L'œuvre de Bastiat s'articule sur la défense du consommateur – car après tout, nous sommes tous des consommateurs! Il s'oppose à toutes les mesures « d'encouragement » et de protection des producteurs, car elles se font toujours au détriment de la majorité des individus. La technique de Bastiat dans ses écrits polémiques est de pousser les sophismes de ses adversaires à la limite pour en démontrer l'absurdité.
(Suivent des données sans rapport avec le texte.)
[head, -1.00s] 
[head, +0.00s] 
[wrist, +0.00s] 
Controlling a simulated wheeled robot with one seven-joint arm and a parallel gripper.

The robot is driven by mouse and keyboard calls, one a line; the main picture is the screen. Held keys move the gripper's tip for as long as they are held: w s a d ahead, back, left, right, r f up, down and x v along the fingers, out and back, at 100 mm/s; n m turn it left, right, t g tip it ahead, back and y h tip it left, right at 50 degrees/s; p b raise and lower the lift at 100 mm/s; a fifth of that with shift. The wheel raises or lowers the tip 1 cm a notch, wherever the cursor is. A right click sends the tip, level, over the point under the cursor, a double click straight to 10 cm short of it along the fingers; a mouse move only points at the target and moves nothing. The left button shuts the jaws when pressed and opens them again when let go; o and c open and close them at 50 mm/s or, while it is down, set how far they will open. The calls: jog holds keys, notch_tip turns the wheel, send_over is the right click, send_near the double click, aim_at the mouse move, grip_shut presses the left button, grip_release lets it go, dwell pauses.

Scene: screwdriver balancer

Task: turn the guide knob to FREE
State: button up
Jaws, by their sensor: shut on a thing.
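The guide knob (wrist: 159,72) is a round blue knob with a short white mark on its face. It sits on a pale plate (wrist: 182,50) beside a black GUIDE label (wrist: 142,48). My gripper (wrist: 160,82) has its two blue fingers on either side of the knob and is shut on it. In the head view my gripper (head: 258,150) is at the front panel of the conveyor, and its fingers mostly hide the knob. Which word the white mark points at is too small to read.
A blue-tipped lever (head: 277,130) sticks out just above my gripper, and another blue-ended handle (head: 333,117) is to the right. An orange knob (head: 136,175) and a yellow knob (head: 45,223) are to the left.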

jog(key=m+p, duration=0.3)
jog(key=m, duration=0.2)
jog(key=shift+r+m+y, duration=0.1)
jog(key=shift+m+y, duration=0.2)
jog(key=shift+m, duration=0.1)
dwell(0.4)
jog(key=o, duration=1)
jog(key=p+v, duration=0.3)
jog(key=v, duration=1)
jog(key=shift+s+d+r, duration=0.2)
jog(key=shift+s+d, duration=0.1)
Ses tracts dénonçant les mesures visant la création d'emplois sont un modèle du genre. Il crée ainsi le personnage imaginaire de Jacques Bonhomme, un charpentier voulant améliorer le sort de ses confrères par l'utilisation de haches inefficaces (obtuses), et lui fait dire: « Faites une loi qui porte: Nul ne pourra se servir que de poutres et de solives produits de haches obtuses. À l'instant voici ce qui va arriver. Là où nous donnons cent coups de haches, nous en donnerons trois cents. Ce que nous faisons en une heure en exigera trois. Quel encouragement pour le travail! Apprentis, compagnons et maîtres, nous n'y pourrons plus suffire. Nous serons recherchés, partant bien payés. »
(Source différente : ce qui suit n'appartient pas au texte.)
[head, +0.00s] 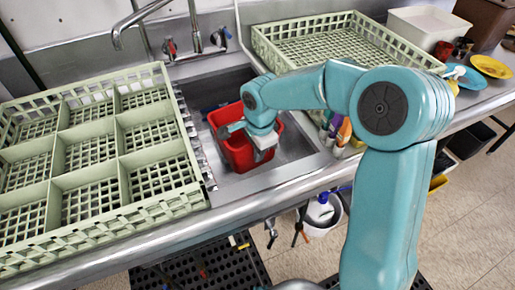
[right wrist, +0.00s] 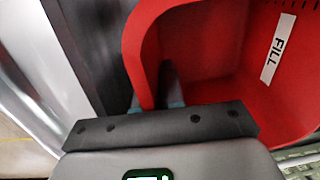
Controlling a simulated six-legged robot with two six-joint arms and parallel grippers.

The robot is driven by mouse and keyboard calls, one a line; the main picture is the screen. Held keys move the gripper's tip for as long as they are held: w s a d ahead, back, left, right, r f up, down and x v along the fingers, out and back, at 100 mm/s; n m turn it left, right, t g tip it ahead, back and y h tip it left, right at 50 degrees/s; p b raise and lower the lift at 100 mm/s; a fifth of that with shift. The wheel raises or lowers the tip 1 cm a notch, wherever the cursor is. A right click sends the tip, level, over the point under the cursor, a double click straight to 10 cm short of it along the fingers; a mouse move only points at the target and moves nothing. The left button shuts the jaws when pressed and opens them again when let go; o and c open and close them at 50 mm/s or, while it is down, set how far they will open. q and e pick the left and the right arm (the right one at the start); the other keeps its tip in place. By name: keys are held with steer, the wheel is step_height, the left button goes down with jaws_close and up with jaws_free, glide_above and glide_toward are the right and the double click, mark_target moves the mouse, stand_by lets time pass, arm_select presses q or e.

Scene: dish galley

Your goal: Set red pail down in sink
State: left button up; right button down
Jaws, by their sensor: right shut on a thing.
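The red pail (head: 238,153) is inside the steel sink (head: 288,172), upright or nearly so. I cannot tell whether its base touches the sink floor. My right gripper (head: 262,153) reaches down to the near right side of the pail. In the right wrist view, the gripper (right wrist: 170,92) is shut on the pail's wall, with the rim between its fingers. The inside of the pail (right wrist: 220,60) shows there with a white "FILL" label, and it looks empty in the part I see. My left gripper is not in view.
A pale green divided rack (head: 57,152) stands left of the sink, and another green rack (head: 262,42) stands behind right. The faucet (head: 195,30) rises at the sink's back. Several bottles (head: 343,132) stand beside the sink's right edge. A white bin (head: 425,22) is farther right.

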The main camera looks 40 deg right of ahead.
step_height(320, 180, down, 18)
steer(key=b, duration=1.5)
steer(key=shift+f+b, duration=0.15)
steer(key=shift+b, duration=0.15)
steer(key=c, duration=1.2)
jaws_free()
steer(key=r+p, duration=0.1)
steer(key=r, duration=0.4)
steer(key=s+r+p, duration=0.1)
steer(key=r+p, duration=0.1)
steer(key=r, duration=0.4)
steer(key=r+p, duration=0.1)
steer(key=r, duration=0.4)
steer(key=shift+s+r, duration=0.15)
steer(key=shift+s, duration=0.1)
Outre ses Sophismes économiques et ses Harmonies économiques, les textes les plus importants de Bastiat sont « La Loi » et « Ce qu’on voit et ce qu’on ne voit pas ». Ce dernier texte, rédigé à la fin de sa vie, est un modèle du genre dont le message devrait être compris de tous les citoyens : « Dans la sphère économique, un acte, une habitude, une institution, une loi n'engendrent pas seulement un effet, mais une série d'effets. De ces effets, le premier seul est immédiat; il se manifeste simultanément avec sa cause, on le voit. Les autres ne se déroulent que successivement, on ne les voit pas; heureux si on les prévoit. Entre un mauvais et un bon Économiste, voici toute la différence: l'un s'en tient à l'effet visible; l'autre tient compte et de l'effet qu'on voit et de ceux qu'il faut prévoir. Mais cette différence est énorme, car il arrive presque toujours que, lorsque la conséquence immédiate est favorable, les conséquences ultérieures sont funestes, et vice versa. – D'où il suit que le mauvais Économiste poursuit un petit bien actuel qui sera suivi d'un grand mal à venir, tandis que le vrai économiste poursuit un grand bien à venir, au risque d'une petit mal actuel. »
Bastiat est un auteur qu'il vaut la peine de découvrir et dont la pertinence, malheureusement, est plus que jamais évidente.